• [Required task]: Find the line that contains "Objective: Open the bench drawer" and print it and every line after it, exactly, please.
====== Information shown
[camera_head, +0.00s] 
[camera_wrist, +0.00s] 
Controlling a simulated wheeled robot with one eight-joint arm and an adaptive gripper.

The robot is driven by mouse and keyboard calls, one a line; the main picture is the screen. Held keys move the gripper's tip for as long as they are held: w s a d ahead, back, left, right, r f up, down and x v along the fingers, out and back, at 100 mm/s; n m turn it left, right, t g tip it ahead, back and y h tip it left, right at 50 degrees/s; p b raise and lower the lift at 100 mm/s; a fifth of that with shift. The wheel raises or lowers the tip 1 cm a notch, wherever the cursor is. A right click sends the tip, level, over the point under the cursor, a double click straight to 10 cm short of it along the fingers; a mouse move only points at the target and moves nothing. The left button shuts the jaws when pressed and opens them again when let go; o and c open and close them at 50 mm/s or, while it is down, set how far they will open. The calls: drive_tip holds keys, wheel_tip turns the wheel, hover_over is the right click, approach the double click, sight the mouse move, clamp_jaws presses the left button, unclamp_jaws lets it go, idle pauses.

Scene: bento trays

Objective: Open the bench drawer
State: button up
============
• [Result]:
Objective: Open the bench drawer
State: button up

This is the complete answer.